If all you are doing to follow up with prospects and past clients is email drip campaigns, you’re only realizing a portion of your potential income.

When I started in real estate sales in 1987, there was no Internet and no email. I had to prospect and follow up with people the good old fashioned way. I called them and I even door knocked. I mailed post cards and fliers. I spent money. But it was an investment that paid off many times over. Then came the internet and email. You can reach out and touch everyone in your database – for free! Woohooo! Does it get any better?

But wait. What about the phone calls, fliers and post cards? If all you’re doing is sending email drip campaigns, do you know how many people are actually getting them? Do you know how many people are reading them or clicking on links in them? If you don’t, how do you know how well it’s working? If you do, you know that email drip campaigns alone are far from good enough, assuming you do want to do more business. I know it’s easy to plug someone into a drip campaign and feel like you’ve done your follow-up duty. But if that’s all you’re doing, you haven’t. You need to have phone call reminders interspersed throughout those emails in the drip campaigns. And you need to send them something in the mail. What you send them in email and what you send them in the mail is a whole ‘nuther discussion, but it needs to be done.

Real Estate agents on the whole are notorious for not investing in their business.
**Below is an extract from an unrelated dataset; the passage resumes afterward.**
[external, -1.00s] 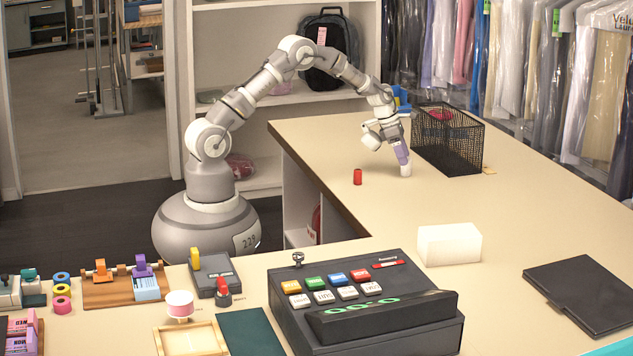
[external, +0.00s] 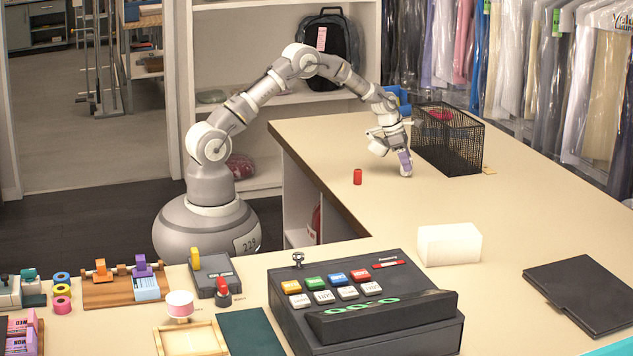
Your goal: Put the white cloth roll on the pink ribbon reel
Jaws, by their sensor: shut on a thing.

I realize one of the primary reasons is because it costs money and you may not have any, or very little. I’ve been there, done that, got the t-shirt. But I saved enough to make sure that I sent out those post cards because I knew that whatever I spent, I would have many times that coming back to me from that investment. I could prove it because I knew exactly what the sources of my business were, how much I spent on each source, and how much income was derived from each source. I could calculate my ROI ( Return on Investment).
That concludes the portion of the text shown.